— START MATERIAL SHOWN —
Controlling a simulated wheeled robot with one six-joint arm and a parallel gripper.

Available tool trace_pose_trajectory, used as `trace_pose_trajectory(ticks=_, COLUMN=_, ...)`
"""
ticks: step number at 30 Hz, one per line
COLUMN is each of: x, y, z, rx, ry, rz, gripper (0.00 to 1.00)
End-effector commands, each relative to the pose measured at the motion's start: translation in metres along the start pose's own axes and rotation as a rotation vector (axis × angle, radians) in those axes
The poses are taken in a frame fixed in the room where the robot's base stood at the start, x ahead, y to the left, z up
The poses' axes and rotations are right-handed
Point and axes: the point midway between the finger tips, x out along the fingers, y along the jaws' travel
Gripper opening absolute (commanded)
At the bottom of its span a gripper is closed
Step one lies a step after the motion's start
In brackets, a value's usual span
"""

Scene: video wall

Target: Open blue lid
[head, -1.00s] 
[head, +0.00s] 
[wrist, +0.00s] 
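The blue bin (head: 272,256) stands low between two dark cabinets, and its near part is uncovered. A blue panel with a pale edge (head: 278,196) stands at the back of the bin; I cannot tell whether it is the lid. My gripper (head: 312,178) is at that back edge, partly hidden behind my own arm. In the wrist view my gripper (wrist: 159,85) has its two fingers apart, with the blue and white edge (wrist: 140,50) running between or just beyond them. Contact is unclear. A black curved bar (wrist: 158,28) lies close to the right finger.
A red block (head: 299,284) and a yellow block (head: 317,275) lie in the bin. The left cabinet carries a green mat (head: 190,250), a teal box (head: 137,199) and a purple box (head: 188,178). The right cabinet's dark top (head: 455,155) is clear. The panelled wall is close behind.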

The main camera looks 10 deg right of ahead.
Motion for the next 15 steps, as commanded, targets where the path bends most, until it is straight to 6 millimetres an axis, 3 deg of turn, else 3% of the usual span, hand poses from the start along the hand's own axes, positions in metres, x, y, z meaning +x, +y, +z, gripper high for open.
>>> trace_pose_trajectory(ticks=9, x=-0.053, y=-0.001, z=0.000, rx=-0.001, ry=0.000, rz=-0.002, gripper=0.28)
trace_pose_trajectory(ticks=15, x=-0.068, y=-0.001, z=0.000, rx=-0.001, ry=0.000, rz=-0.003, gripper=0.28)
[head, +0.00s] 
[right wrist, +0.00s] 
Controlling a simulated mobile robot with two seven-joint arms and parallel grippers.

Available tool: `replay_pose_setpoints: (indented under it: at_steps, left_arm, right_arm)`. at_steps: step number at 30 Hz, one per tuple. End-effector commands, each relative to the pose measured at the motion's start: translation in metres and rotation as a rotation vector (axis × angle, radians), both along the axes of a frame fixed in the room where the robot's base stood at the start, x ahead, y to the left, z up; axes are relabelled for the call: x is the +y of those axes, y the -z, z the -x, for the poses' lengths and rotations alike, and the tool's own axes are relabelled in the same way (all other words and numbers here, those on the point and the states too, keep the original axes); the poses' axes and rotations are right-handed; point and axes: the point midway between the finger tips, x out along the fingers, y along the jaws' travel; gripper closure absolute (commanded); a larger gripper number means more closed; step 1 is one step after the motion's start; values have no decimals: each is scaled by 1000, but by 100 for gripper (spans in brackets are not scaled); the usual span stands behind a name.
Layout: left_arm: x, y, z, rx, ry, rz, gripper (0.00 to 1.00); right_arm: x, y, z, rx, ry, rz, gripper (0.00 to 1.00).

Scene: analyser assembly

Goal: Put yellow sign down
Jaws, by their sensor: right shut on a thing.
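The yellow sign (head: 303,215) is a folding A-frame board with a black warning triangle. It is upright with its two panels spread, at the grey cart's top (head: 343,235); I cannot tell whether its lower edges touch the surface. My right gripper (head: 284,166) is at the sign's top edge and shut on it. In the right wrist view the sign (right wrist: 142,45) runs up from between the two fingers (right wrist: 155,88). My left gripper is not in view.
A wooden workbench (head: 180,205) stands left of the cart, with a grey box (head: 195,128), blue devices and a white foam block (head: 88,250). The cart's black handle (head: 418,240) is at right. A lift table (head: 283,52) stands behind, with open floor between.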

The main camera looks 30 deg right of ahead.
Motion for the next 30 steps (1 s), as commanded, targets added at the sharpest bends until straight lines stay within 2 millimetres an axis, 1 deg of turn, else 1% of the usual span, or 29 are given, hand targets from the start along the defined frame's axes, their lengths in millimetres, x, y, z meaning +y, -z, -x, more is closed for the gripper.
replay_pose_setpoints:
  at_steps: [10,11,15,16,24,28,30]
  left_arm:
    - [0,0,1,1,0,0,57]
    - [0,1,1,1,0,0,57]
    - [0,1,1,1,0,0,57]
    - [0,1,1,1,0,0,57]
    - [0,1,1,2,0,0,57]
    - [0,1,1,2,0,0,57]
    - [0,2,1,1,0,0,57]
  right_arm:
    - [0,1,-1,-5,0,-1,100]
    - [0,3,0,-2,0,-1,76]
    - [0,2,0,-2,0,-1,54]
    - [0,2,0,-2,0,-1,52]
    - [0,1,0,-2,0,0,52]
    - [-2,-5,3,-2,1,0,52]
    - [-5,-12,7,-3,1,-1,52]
— END MATERIAL SHOWN —
• [GIVEN TASK]: Each record must be repeated exactly as it is.

• [RESPONSE TO THE EXERCISE]:
Controlling a simulated wheeled robot with one six-joint arm and a parallel gripper.

Available tool trace_pose_trajectory, used as `trace_pose_trajectory(ticks=_, COLUMN=_, ...)`
"""
ticks: step number at 30 Hz, one per line
COLUMN is each of: x, y, z, rx, ry, rz, gripper (0.00 to 1.00)
End-effector commands, each relative to the pose measured at the motion's start: translation in metres along the start pose's own axes and rotation as a rotation vector (axis × angle, radians) in those axes
The poses are taken in a frame fixed in the room where the robot's base stood at the start, x ahead, y to the left, z up
The poses' axes and rotations are right-handed
Point and axes: the point midway between the finger tips, x out along the fingers, y along the jaws' travel
Gripper opening absolute (commanded)
At the bottom of its span a gripper is closed
Step one lies a step after the motion's start
In brackets, a value's usual span
"""

Scene: video wall

Target: Open blue lid
[head, -1.00s] 
[head, +0.00s] 
[wrist, +0.00s] 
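The blue bin (head: 272,256) stands low between two dark cabinets, and its near part is uncovered. A blue panel with a pale edge (head: 278,196) stands at the back of the bin; I cannot tell whether it is the lid. My gripper (head: 312,178) is at that back edge, partly hidden behind my own arm. In the wrist view my gripper (wrist: 159,85) has its two fingers apart, with the blue and white edge (wrist: 140,50) running between or just beyond them. Contact is unclear. A black curved bar (wrist: 158,28) lies close to the right finger.
A red block (head: 299,284) and a yellow block (head: 317,275) lie in the bin. The left cabinet carries a green mat (head: 190,250), a teal box (head: 137,199) and a purple box (head: 188,178). The right cabinet's dark top (head: 455,155) is clear. The panelled wall is close behind.

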The main camera looks 10 deg right of ahead.
Motion for the next 15 steps, as commanded, targets where the path bends most, until it is straight to 6 millimetres an axis, 3 deg of turn, else 3% of the usual span, hand poses from the start along the hand's own axes, positions in metres, x, y, z meaning +x, +y, +z, gripper high for open.
>>> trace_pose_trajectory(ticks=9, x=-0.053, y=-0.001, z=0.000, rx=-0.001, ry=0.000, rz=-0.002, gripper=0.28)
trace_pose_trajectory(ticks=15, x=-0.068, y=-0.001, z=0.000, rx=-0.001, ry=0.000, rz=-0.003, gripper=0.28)
[head, +0.00s] 
[right wrist, +0.00s] 
Controlling a simulated mobile robot with two seven-joint arms and parallel grippers.

Available tool: `replay_pose_setpoints: (indented under it: at_steps, left_arm, right_arm)`. at_steps: step number at 30 Hz, one per tuple. End-effector commands, each relative to the pose measured at the motion's start: translation in metres and rotation as a rotation vector (axis × angle, radians), both along the axes of a frame fixed in the room where the robot's base stood at the start, x ahead, y to the left, z up; axes are relabelled for the call: x is the +y of those axes, y the -z, z the -x, for the poses' lengths and rotations alike, and the tool's own axes are relabelled in the same way (all other words and numbers here, those on the point and the states too, keep the original axes); the poses' axes and rotations are right-handed; point and axes: the point midway between the finger tips, x out along the fingers, y along the jaws' travel; gripper closure absolute (commanded); a larger gripper number means more closed; step 1 is one step after the motion's start; values have no decimals: each is scaled by 1000, but by 100 for gripper (spans in brackets are not scaled); the usual span stands behind a name.
Layout: left_arm: x, y, z, rx, ry, rz, gripper (0.00 to 1.00); right_arm: x, y, z, rx, ry, rz, gripper (0.00 to 1.00).

Scene: analyser assembly

Goal: Put yellow sign down
Jaws, by their sensor: right shut on a thing.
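The yellow sign (head: 303,215) is a folding A-frame board with a black warning triangle. It is upright with its two panels spread, at the grey cart's top (head: 343,235); I cannot tell whether its lower edges touch the surface. My right gripper (head: 284,166) is at the sign's top edge and shut on it. In the right wrist view the sign (right wrist: 142,45) runs up from between the two fingers (right wrist: 155,88). My left gripper is not in view.
A wooden workbench (head: 180,205) stands left of the cart, with a grey box (head: 195,128), blue devices and a white foam block (head: 88,250). The cart's black handle (head: 418,240) is at right. A lift table (head: 283,52) stands behind, with open floor between.

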The main camera looks 30 deg right of ahead.
Motion for the next 30 steps (1 s), as commanded, targets added at the sharpest bends until straight lines stay within 2 millimetres an axis, 1 deg of turn, else 1% of the usual span, or 29 are given, hand targets from the start along the defined frame's axes, their lengths in millimetres, x, y, z meaning +y, -z, -x, more is closed for the gripper.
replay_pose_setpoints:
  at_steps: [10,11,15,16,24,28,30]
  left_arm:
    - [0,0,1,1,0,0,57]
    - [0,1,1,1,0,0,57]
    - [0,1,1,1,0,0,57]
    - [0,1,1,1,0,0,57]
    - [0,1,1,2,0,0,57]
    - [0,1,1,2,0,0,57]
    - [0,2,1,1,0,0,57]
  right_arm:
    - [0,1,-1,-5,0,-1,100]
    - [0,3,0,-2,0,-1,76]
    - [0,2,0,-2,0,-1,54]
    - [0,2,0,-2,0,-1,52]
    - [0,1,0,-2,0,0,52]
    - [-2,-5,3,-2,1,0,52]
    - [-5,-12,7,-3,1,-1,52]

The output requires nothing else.